Inclusive Dates: 07/01/96 - 04/30/99

Background - Rockbursts are serious worldwide problems in deep underground mines. These rockburst problems usually involve violent failures and ejection of large quantities of rock, ranging from a fraction of a cubic meter to thousands of cubic meters. The seismic energy associated with the rock ejection process can reach the equivalent of a magnitude five earthquake as designated on the Richter scale. Catastrophic rockbursts can lead to fatalities, injuries, damage to mine facilities, premature mine closures with abandonment of large reserves, and loss of production. Rehabilitation cost of rockburst damage often amounts to tens of thousands of dollars. Although systematic observation and research have improved the understanding of rockburst mechanism(s) over the years, they still occur and remain a serious problem in the mining industry.

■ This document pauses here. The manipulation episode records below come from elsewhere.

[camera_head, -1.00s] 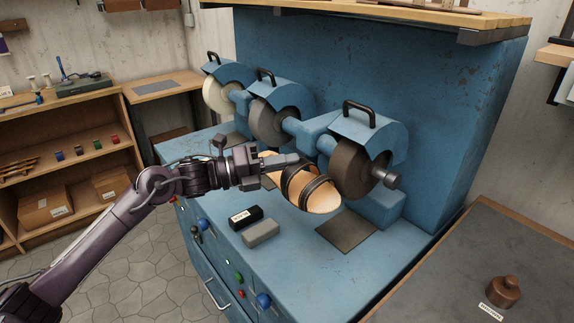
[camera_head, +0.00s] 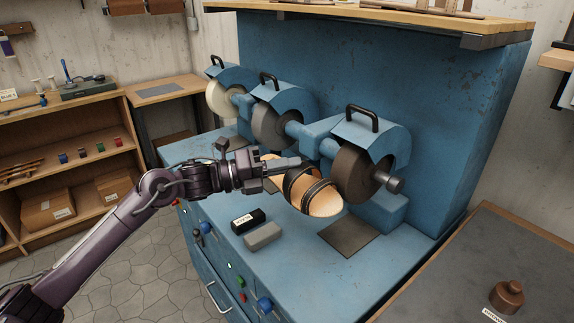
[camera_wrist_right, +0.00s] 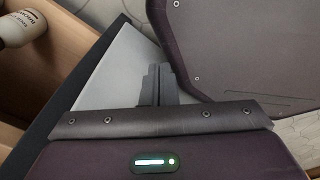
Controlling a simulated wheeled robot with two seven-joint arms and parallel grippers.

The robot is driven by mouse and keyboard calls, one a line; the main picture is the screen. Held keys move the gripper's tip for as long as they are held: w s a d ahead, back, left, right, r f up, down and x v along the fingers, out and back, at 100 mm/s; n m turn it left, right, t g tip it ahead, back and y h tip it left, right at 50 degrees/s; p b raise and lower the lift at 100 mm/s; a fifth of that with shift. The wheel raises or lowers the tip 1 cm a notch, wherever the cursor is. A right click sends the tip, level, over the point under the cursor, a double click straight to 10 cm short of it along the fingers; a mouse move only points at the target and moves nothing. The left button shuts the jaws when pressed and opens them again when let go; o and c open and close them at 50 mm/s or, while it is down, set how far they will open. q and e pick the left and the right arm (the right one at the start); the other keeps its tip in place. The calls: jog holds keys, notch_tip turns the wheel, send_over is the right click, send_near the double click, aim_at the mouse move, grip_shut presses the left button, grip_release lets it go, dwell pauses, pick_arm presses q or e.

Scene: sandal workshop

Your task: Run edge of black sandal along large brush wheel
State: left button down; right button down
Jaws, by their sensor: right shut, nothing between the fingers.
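The sandal (camera_head: 323,204), with black straps and a tan footbed, is held tilted over the blue bench. My left gripper (camera_head: 290,163) is shut on its rear end, at the upper left of the sandal. The sandal's right edge lies beside the large dark brush wheel (camera_head: 352,172), the nearest of the wheels under blue hoods. I cannot tell whether they touch. My right gripper (camera_wrist_right: 158,85) shows only in the right wrist view, shut and empty, with its fingertips together.
Farther along the bench (camera_head: 290,283) are a grey wheel (camera_head: 270,124) and a pale wheel (camera_head: 221,98). A black block (camera_head: 248,219) and a grey block (camera_head: 263,236) lie left of the sandal. A dark pad (camera_head: 349,238) lies below the large wheel. A white bottle (camera_wrist_right: 20,25) shows in the right wrist view.

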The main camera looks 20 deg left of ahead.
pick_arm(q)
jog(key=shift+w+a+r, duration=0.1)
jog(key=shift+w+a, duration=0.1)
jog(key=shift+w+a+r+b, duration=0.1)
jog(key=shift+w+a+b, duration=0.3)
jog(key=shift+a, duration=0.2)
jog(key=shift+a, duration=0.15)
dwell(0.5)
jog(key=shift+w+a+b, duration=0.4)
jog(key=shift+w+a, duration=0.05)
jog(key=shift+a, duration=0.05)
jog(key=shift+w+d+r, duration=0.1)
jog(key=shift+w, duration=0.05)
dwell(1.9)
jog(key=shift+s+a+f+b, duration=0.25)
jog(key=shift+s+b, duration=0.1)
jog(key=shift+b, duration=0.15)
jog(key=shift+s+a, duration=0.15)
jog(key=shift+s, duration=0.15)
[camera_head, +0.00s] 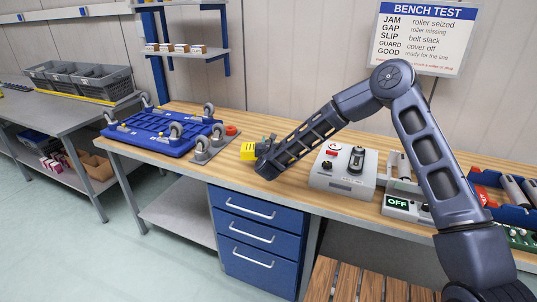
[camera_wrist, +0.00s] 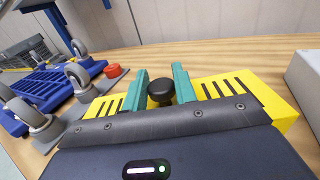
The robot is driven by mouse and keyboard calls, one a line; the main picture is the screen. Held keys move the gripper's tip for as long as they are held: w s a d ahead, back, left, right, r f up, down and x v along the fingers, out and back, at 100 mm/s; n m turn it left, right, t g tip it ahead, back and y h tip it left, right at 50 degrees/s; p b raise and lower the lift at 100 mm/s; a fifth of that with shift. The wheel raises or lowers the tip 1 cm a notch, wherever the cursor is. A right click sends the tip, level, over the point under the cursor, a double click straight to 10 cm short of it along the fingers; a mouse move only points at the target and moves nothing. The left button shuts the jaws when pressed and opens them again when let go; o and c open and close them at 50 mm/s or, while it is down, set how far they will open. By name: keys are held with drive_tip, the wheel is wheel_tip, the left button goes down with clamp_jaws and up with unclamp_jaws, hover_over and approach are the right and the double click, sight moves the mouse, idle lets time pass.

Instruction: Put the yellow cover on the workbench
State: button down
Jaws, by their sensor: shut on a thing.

Approach - This program represents the first of a three-phase approach to develop a systematic methodology for rockburst prediction so that early warning can be provided to mine management for appropriate actions to reduce damage and save lives. This program involves performing laboratory experiments in a controlled setting to develop a methodology by analyzing patterns of microfracture formation in rock samples under compression. The microfracturing process is monitored by measuring the time and source locations of the acoustic emission (AE). The basic approach adopted involves analysis of fractal characteristics of the microfracturing process of rock. The focus will be placed on assessing the spatial and temporal variations of fractal dimension and fractal intercept to identify patterns and correlating these patterns with the extent of microfracturing clustering so as to develop a precursor to predict failure. In the second phase, the methodology developed from the first phase will be validated using field data. A follow-up, proof-of-concept program will be proposed if the first phase is successful. The third phase will be the application of the methodology to field problems. The primary focus in this phase is development of a knowledge-based system for real-time analysis and warning. The third phase study is expected to be supported by the mining industry.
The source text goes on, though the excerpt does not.